-- Exercise instructions --
Print the data that follows exactly.

────────────────────

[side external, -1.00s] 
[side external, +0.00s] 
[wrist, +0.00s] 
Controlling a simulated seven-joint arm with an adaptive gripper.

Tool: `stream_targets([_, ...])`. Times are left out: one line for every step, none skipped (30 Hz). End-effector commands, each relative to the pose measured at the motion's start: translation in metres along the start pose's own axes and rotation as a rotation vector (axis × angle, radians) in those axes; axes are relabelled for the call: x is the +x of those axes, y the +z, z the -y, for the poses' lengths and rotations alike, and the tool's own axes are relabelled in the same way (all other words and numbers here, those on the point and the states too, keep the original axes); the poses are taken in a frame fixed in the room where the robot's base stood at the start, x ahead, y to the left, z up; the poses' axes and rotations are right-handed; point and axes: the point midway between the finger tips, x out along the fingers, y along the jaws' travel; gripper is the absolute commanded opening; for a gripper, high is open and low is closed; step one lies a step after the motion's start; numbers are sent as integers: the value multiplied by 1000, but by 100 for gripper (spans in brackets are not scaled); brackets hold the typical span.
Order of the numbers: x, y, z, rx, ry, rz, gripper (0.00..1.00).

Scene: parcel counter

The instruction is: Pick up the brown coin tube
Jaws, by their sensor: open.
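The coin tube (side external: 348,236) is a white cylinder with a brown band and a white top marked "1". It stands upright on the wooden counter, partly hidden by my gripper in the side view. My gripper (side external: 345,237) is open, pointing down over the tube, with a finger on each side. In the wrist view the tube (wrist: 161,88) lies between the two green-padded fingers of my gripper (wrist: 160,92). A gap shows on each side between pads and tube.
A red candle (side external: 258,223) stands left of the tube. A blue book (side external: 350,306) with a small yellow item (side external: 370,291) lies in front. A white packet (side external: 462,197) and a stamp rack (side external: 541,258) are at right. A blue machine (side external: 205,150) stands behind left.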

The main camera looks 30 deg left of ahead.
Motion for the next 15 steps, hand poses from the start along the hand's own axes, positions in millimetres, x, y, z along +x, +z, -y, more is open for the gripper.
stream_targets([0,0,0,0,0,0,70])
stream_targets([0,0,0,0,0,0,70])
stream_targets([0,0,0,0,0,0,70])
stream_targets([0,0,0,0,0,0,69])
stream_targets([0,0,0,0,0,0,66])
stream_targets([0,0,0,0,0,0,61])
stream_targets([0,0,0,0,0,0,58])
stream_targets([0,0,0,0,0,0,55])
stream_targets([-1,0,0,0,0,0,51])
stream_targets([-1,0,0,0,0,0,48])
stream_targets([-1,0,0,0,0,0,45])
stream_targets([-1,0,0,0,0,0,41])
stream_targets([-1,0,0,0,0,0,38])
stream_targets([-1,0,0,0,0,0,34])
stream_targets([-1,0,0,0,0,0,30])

────────────────────

-- Correct answer --
[side external, -1.00s] 
[side external, +0.00s] 
[wrist, +0.00s] 
Controlling a simulated seven-joint arm with an adaptive gripper.

Tool: `stream_targets([_, ...])`. Times are left out: one line for every step, none skipped (30 Hz). End-effector commands, each relative to the pose measured at the motion's start: translation in metres along the start pose's own axes and rotation as a rotation vector (axis × angle, radians) in those axes; axes are relabelled for the call: x is the +x of those axes, y the +z, z the -y, for the poses' lengths and rotations alike, and the tool's own axes are relabelled in the same way (all other words and numbers here, those on the point and the states too, keep the original axes); the poses are taken in a frame fixed in the room where the robot's base stood at the start, x ahead, y to the left, z up; the poses' axes and rotations are right-handed; point and axes: the point midway between the finger tips, x out along the fingers, y along the jaws' travel; gripper is the absolute commanded opening; for a gripper, high is open and low is closed; step one lies a step after the motion's start; numbers are sent as integers: the value multiplied by 1000, but by 100 for gripper (spans in brackets are not scaled); brackets hold the typical span.
Order of the numbers: x, y, z, rx, ry, rz, gripper (0.00..1.00).

Scene: parcel counter

The instruction is: Pick up the brown coin tube
Jaws, by their sensor: open.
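The coin tube (side external: 348,236) is a white cylinder with a brown band and a white top marked "1". It stands upright on the wooden counter, partly hidden by my gripper in the side view. My gripper (side external: 345,237) is open, pointing down over the tube, with a finger on each side. In the wrist view the tube (wrist: 161,88) lies between the two green-padded fingers of my gripper (wrist: 160,92). A gap shows on each side between pads and tube.
A red candle (side external: 258,223) stands left of the tube. A blue book (side external: 350,306) with a small yellow item (side external: 370,291) lies in front. A white packet (side external: 462,197) and a stamp rack (side external: 541,258) are at right. A blue machine (side external: 205,150) stands behind left.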

The main camera looks 30 deg left of ahead.
Motion for the next 15 steps, hand poses from the start along the hand's own axes, positions in millimetres, x, y, z along +x, +z, -y, more is open for the gripper.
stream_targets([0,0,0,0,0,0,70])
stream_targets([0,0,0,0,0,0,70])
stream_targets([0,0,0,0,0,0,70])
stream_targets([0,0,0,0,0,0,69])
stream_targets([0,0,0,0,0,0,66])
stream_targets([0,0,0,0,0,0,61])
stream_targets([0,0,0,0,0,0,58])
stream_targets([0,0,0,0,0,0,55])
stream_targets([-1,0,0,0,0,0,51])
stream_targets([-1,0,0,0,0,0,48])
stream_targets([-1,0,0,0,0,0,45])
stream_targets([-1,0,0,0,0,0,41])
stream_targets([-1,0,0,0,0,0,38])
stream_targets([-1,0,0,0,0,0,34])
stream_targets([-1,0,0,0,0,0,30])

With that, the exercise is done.